Work to be completed – Your copy should hold exactly the lines from the one containing "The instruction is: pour" to the one containing "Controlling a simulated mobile", inclusive, with no pictures.

Records for this exercise –
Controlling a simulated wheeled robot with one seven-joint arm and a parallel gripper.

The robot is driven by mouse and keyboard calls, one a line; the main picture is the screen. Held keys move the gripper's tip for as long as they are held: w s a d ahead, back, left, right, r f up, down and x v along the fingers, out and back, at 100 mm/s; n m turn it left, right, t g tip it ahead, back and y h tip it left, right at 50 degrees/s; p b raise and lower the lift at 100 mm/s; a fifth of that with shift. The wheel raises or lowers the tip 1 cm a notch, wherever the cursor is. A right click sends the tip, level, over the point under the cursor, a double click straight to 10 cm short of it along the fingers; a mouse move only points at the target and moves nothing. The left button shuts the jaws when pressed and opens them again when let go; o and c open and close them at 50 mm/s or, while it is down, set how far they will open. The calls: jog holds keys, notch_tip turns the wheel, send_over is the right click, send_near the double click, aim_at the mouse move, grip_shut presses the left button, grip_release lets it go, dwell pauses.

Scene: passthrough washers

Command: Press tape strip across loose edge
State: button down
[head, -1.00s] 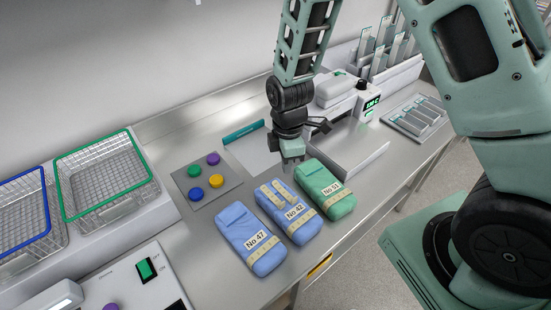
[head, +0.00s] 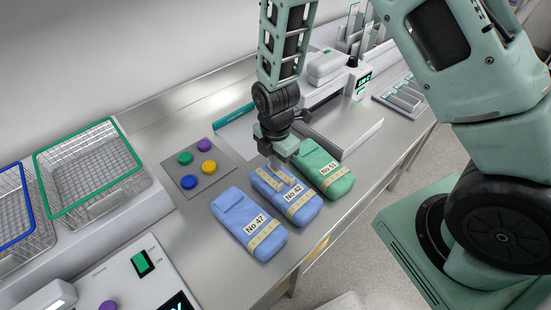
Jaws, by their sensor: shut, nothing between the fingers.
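The blue pack No 42 (head: 304,213) lies between two others on the steel counter. Two short tape strips (head: 268,180) sit on its upper end, and a longer tape band crosses its lower end by the label. My gripper (head: 284,163) is shut and empty, pointing down at the far upper end of No 42, beside the green pack. I cannot tell whether the fingertips touch the pack. The gripper hides part of that end, and the loose edge is too small to make out.
Blue pack No 47 (head: 238,209) lies to the left and green pack No 51 (head: 340,186) to the right. A grey plate with coloured buttons (head: 226,157), wire baskets (head: 85,172) and a white sealing machine (head: 330,66) stand around. Bare counter lies in front of the baskets.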

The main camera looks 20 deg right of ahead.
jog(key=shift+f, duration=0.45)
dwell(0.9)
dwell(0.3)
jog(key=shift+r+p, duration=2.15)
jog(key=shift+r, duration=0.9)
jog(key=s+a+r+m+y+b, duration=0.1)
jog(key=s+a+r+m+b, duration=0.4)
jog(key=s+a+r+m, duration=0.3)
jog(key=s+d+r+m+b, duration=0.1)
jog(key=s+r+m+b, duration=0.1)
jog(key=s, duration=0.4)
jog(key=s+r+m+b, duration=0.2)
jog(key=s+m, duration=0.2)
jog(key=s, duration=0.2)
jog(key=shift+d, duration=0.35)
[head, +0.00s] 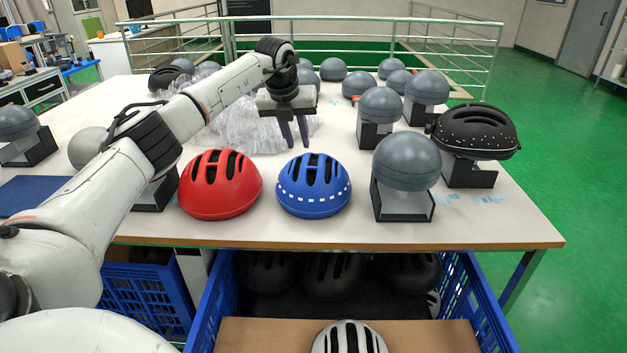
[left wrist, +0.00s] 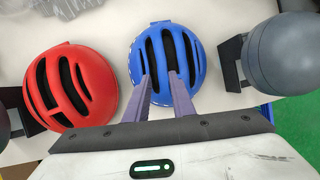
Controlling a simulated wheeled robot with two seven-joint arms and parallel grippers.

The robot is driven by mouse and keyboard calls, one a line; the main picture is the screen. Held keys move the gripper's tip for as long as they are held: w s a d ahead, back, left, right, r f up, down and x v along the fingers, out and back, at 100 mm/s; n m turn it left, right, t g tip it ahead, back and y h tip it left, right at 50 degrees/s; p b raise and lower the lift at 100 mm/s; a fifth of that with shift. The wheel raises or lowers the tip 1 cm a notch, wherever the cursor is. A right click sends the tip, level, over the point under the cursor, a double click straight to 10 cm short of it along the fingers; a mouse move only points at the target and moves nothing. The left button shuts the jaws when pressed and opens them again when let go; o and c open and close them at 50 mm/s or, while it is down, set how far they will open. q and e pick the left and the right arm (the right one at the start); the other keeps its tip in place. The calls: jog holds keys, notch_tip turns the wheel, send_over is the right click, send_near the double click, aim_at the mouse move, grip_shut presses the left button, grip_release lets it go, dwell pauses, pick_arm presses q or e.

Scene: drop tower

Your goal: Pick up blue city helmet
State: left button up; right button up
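The blue city helmet (head: 314,186), with dark vents and a row of white marks round its side, sits dome up on the white table. It also shows in the left wrist view (left wrist: 152,52). My left gripper (head: 293,146) points down above and slightly behind the helmet in the head view. In the left wrist view its two fingers (left wrist: 162,88) are apart, overlapping the helmet, with nothing held between them. Whether the fingertips touch the helmet I cannot tell. My right gripper is not in view.
A red helmet (head: 220,184) sits close left of the blue one. A grey head form (head: 406,162) on a black stand is at its right, with a black helmet (head: 474,130) beyond. Clear plastic wrap (head: 240,125) lies behind. A blue crate (head: 478,310) holding helmets stands below the front edge.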

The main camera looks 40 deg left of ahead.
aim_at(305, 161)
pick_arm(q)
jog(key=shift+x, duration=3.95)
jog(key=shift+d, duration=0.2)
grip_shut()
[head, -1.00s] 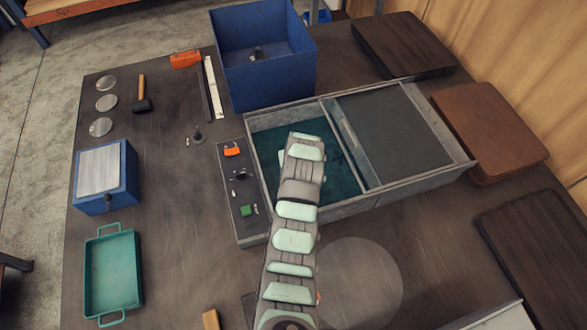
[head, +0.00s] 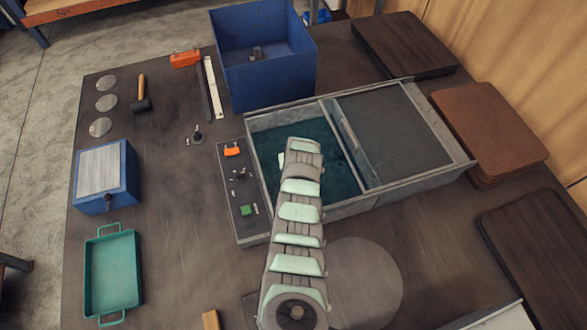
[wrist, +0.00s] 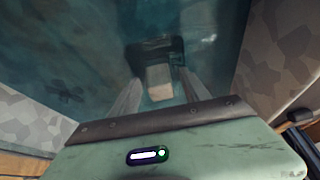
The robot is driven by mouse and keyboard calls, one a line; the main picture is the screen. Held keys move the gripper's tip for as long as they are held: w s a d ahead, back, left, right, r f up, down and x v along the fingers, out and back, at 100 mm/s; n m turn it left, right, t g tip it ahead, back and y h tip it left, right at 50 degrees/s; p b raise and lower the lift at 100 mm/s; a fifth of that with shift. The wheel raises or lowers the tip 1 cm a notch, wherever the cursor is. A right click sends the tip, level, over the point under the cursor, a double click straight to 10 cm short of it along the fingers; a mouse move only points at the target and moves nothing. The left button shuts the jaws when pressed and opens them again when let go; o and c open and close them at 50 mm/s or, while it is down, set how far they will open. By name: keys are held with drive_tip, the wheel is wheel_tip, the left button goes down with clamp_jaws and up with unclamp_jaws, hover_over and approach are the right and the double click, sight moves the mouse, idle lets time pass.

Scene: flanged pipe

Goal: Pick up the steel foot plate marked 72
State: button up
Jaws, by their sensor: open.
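In the wrist view, my gripper (wrist: 158,82) reaches down into the teal-floored compartment with its two fingers apart. Between and just beyond the fingertips lies a dark, blocky piece (wrist: 153,50) with a pale face (wrist: 158,83) towards me. It may be the steel foot plate, but no number 72 can be read on it. I cannot tell whether the fingers touch it. In the head view, my arm hides the gripper and whatever lies beneath it in the teal compartment (head: 335,165).
The compartment has a grey rim (head: 368,195) and a divider, with a grey panel (head: 390,132) on the right. A blue bin (head: 265,85) stands behind. A green tray (head: 112,272) sits front left.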

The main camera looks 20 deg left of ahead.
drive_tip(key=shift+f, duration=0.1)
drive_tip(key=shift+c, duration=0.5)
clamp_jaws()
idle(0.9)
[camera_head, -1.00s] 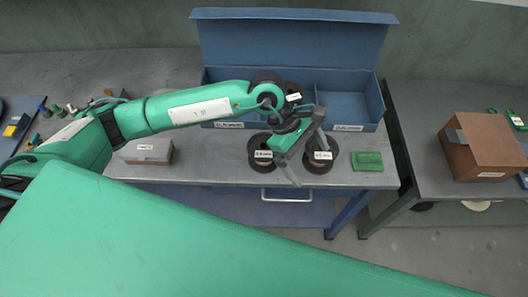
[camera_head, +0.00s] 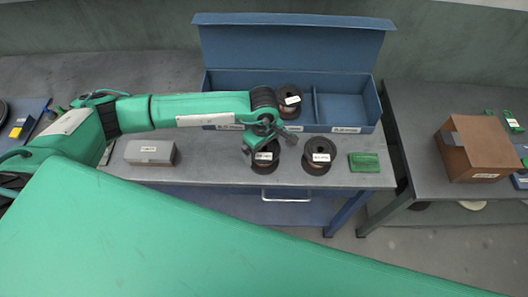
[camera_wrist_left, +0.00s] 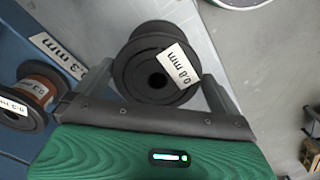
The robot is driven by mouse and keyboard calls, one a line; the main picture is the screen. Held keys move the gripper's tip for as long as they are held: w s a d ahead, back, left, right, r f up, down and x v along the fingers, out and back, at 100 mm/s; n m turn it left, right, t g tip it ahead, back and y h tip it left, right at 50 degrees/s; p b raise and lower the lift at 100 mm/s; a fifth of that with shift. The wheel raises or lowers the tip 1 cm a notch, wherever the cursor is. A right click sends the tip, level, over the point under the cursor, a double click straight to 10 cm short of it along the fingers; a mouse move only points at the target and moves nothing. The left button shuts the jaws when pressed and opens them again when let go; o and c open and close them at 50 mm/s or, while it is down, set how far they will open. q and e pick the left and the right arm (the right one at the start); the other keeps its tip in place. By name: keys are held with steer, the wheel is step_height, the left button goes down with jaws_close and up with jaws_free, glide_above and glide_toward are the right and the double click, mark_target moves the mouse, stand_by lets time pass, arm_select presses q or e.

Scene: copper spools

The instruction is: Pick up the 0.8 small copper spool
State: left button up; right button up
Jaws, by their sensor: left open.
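The 0.8 small copper spool (camera_wrist_left: 150,82) shows in the left wrist view as a dark spool with a white "0.8 mm" label. It lies on the grey bench, in line with the gap between the two fingers. In the head view two dark spools are on the bench: a left one (camera_head: 263,165), partly hidden by my gripper, and a right one (camera_head: 318,168). Their labels are too small there to match surely. My left gripper (camera_head: 268,145) is open and empty, over the left spool. Its fingers also show in the wrist view (camera_wrist_left: 157,88). My right gripper is not in view.
A blue compartment box (camera_head: 345,108) stands behind the spools, holding another spool (camera_head: 289,104). A green block (camera_head: 364,162) lies to the right, a grey box (camera_head: 150,153) to the left. A cardboard box (camera_head: 482,148) is on the right bench.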

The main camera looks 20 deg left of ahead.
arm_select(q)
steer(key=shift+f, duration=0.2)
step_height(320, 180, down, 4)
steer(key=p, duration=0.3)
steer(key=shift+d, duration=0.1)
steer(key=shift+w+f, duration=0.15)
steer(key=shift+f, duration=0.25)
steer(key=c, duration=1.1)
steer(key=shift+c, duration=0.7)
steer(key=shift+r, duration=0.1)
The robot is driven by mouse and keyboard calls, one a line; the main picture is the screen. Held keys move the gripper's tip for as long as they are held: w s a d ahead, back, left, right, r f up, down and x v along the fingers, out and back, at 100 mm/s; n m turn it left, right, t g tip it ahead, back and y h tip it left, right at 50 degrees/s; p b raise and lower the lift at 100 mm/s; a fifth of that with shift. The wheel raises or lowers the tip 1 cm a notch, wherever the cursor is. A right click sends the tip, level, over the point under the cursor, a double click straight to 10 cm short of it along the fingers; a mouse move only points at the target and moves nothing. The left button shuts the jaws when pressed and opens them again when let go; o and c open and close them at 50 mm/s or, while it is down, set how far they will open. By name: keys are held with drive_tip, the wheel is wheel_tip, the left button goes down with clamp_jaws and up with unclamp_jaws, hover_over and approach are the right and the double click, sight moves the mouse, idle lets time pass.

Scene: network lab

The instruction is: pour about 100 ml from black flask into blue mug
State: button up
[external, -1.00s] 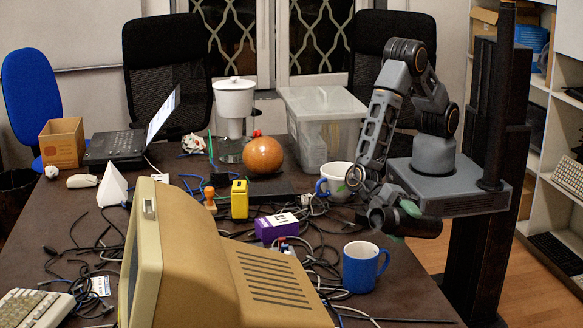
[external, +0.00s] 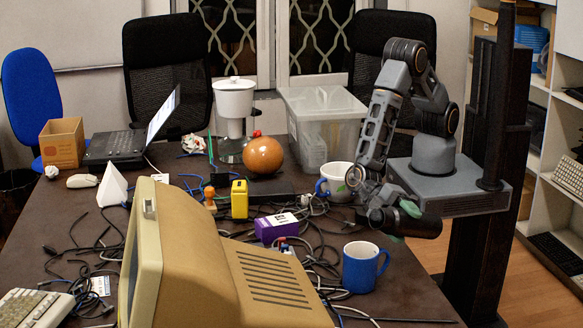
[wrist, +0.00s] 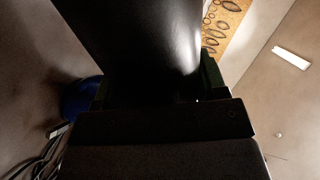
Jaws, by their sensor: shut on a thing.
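The black flask (external: 414,225) is in my gripper (external: 398,220), to the right of and above the blue mug. The flask lies close to level in the external view. In the wrist view the flask (wrist: 135,40) fills the upper middle between the two dark green fingers of my gripper (wrist: 155,88). The blue mug (external: 359,268) stands upright near the table's right edge, handle to the right. Part of it shows as a dark blue shape at the left of the wrist view (wrist: 80,98). The flask's mouth and the mug's contents cannot be made out, and no stream shows.
A white mug (external: 337,178) with a blue handle stands behind, close to my arm. Cables, a purple box (external: 276,229) and a beige monitor (external: 215,262) crowd the table left of the blue mug. Bare table (external: 405,290) lies to its right.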

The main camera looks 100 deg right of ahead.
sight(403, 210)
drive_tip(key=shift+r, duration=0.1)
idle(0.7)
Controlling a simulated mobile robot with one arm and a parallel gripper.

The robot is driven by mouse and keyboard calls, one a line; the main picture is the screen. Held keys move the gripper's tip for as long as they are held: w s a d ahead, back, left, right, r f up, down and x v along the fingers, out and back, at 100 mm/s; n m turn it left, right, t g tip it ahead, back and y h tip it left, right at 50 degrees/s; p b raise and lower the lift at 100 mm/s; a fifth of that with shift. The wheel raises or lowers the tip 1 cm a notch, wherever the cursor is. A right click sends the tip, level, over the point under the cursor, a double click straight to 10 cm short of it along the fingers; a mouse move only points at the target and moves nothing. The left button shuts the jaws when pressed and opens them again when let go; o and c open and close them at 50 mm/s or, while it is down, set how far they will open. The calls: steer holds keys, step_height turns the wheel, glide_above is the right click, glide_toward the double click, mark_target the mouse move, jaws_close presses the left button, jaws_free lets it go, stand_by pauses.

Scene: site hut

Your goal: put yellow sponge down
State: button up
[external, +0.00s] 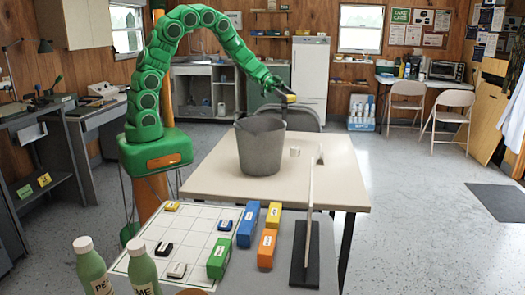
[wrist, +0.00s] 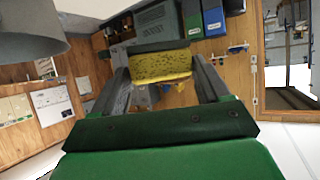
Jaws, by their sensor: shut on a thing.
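The yellow sponge (wrist: 160,66) is between the fingers of my gripper (wrist: 158,78) in the wrist view, with a finger at each end of it. My gripper is shut on it. In the external view my gripper (external: 287,93) is up in the air, just above and right of the grey bucket's rim. Only a small yellow part of the sponge (external: 291,98) shows there. The grey bucket (external: 261,148) stands upright on the pale table (external: 215,188). What is inside the bucket is hidden.
A small white cylinder (external: 295,151) stands right of the bucket. The pale table's right side is mostly clear.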

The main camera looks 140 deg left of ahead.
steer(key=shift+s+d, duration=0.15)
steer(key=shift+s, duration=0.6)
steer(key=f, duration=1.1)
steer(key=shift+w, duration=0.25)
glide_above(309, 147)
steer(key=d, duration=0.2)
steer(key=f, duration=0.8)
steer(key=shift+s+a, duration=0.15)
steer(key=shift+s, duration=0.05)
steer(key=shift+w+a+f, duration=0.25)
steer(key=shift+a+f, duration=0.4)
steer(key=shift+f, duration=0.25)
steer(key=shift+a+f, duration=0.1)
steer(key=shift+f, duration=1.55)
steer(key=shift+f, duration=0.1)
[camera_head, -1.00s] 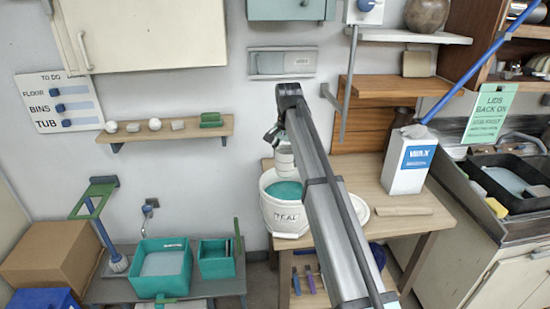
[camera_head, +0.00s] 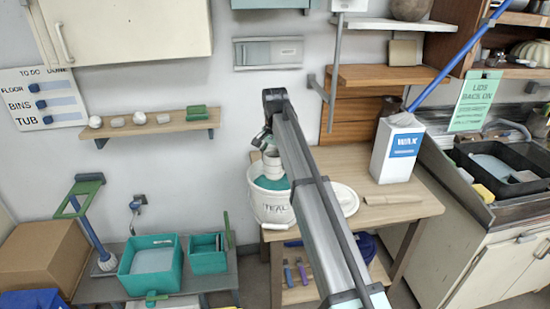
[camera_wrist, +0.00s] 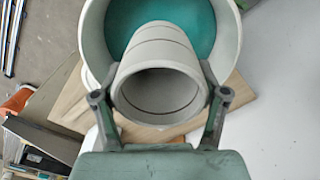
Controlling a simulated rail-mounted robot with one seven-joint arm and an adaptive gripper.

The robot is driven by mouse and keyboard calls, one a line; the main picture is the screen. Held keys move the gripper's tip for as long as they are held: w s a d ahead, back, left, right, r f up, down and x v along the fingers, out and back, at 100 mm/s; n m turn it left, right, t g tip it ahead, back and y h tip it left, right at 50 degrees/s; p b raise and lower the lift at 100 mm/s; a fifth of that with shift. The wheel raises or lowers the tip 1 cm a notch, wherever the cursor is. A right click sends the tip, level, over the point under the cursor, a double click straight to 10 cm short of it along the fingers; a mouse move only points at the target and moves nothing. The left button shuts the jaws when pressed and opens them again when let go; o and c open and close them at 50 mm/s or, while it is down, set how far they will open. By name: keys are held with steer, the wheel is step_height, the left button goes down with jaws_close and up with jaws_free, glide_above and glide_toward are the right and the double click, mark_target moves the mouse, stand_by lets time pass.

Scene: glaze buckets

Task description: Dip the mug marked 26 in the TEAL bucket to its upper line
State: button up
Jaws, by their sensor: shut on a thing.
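A pale grey mug (camera_wrist: 155,45) is held in my gripper (camera_wrist: 160,96), one finger on each side. Its open end faces the wrist camera, and thin dark lines ring its outside. No number shows on it. The white bucket labelled TEAL (camera_head: 272,212) stands at the left end of the wooden table, open, with teal glaze (camera_wrist: 205,25) inside. In the head view the mug (camera_head: 272,163) is at the bucket's mouth, its lower end over the glaze and inside the rim's outline. I cannot tell whether it touches the glaze. My arm hides part of the bucket's right side.
A white lid (camera_head: 343,198) and a flat wooden piece (camera_head: 392,199) lie right of the bucket on the table (camera_head: 420,205). A white WAX container (camera_head: 396,150) stands behind them. Teal tubs (camera_head: 152,262) sit on a low bench at left. A wall shelf (camera_head: 150,127) holds small pieces.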

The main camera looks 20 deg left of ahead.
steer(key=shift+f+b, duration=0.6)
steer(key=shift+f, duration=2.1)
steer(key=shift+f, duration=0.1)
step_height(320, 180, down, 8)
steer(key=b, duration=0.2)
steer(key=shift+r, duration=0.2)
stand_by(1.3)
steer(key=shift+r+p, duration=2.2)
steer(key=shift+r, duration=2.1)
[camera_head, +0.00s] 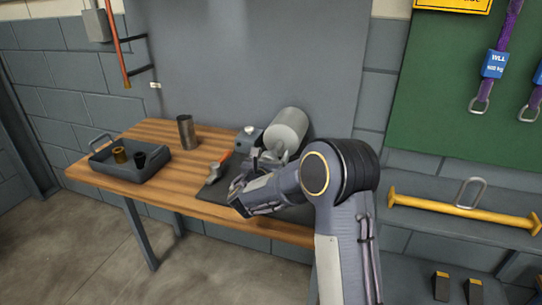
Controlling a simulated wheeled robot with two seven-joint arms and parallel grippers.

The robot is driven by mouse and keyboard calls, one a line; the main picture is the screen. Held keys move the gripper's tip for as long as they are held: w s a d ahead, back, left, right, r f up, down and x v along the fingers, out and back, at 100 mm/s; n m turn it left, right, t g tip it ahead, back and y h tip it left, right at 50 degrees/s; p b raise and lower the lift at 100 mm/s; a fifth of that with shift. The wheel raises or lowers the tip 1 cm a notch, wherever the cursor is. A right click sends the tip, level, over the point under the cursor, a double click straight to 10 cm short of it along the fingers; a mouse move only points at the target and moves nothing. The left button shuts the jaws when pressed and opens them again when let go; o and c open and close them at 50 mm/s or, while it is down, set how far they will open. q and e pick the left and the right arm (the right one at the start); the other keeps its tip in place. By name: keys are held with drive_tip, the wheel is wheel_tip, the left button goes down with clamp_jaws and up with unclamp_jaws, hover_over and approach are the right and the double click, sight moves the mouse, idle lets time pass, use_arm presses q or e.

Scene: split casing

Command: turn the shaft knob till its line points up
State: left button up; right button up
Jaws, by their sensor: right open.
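A grey casing with a large rounded cylinder (287,130) stands on a dark mat (218,196) at the right part of the wooden bench. My right arm crosses in front of it and hides its lower part. I cannot make out the shaft knob or its line. My right gripper (243,190) is low in front of the casing, above the mat, open. Its fingertips are small and partly hidden by the wrist, and I cannot tell whether they touch anything. My left gripper is not in view.
A grey tray (104,169) holds a brass ring (119,155) and a dark ring (140,159). A metal cylinder (187,132) stands behind. An orange-handled tool (220,166) lies left of the casing. A small blue-grey box (248,139) is beside it. The bench (165,185) is clear at front middle.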

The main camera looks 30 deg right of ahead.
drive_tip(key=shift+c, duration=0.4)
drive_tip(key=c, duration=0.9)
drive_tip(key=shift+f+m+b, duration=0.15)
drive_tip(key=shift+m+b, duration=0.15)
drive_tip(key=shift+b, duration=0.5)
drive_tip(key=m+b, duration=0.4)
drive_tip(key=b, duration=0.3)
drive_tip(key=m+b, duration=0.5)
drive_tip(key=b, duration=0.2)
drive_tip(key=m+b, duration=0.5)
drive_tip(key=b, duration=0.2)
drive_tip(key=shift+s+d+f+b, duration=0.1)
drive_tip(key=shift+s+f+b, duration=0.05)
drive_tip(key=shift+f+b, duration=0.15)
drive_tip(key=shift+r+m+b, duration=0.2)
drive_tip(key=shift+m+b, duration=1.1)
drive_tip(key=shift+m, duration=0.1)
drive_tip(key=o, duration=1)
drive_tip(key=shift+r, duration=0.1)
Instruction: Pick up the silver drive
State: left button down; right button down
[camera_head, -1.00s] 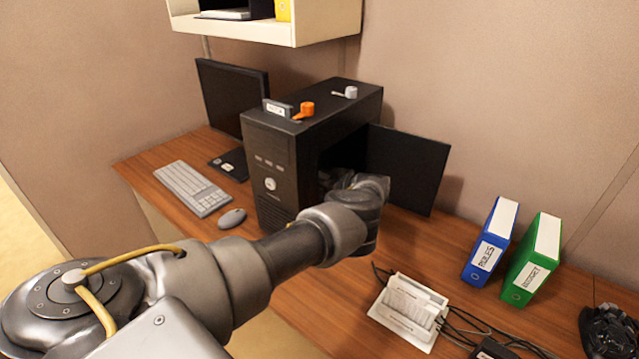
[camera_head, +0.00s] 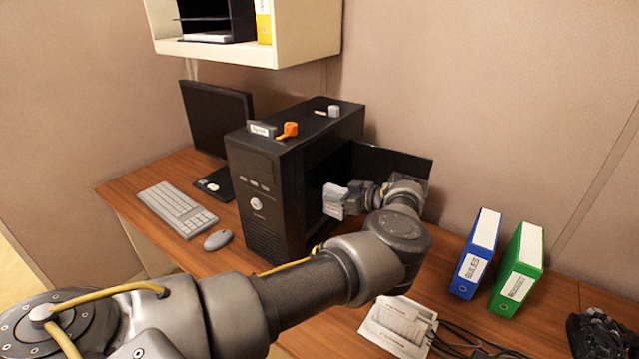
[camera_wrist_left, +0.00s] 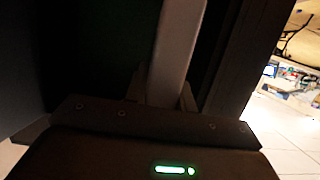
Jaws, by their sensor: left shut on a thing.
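The silver drive (camera_head: 333,201) is a pale grey block at the open side of the black computer case (camera_head: 262,195) in the head view. My left gripper (camera_head: 350,196) is shut on it and holds it by its right end, clear of the desk. In the left wrist view the drive (camera_wrist_left: 176,50) is a light bar standing between the dark fingers (camera_wrist_left: 165,95). The gripper hides part of the drive, and the case interior is dark. My right gripper is not in view.
The open side panel (camera_head: 385,160) stands behind my wrist. On the case top are an orange item (camera_head: 288,130), a grey item (camera_head: 334,111) and a small labelled block (camera_head: 261,129).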

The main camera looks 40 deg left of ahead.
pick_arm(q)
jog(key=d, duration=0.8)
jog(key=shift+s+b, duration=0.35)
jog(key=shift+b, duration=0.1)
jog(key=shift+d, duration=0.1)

The reply –
The instruction is: pour about 100 ml from black flask into blue mug
State: button up
[external, -1.00s] 
[external, +0.00s] 
[wrist, +0.00s] 
Jaws, by their sensor: shut on a thing.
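The black flask (external: 414,225) is in my gripper (external: 398,220), to the right of and above the blue mug. The flask lies close to level in the external view. In the wrist view the flask (wrist: 135,40) fills the upper middle between the two dark green fingers of my gripper (wrist: 155,88). The blue mug (external: 359,268) stands upright near the table's right edge, handle to the right. Part of it shows as a dark blue shape at the left of the wrist view (wrist: 80,98). The flask's mouth and the mug's contents cannot be made out, and no stream shows.
A white mug (external: 337,178) with a blue handle stands behind, close to my arm. Cables, a purple box (external: 276,229) and a beige monitor (external: 215,262) crowd the table left of the blue mug. Bare table (external: 405,290) lies to its right.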

The main camera looks 100 deg right of ahead.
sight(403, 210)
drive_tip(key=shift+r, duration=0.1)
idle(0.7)
Controlling a simulated mobile robot with one arm and a parallel gripper.

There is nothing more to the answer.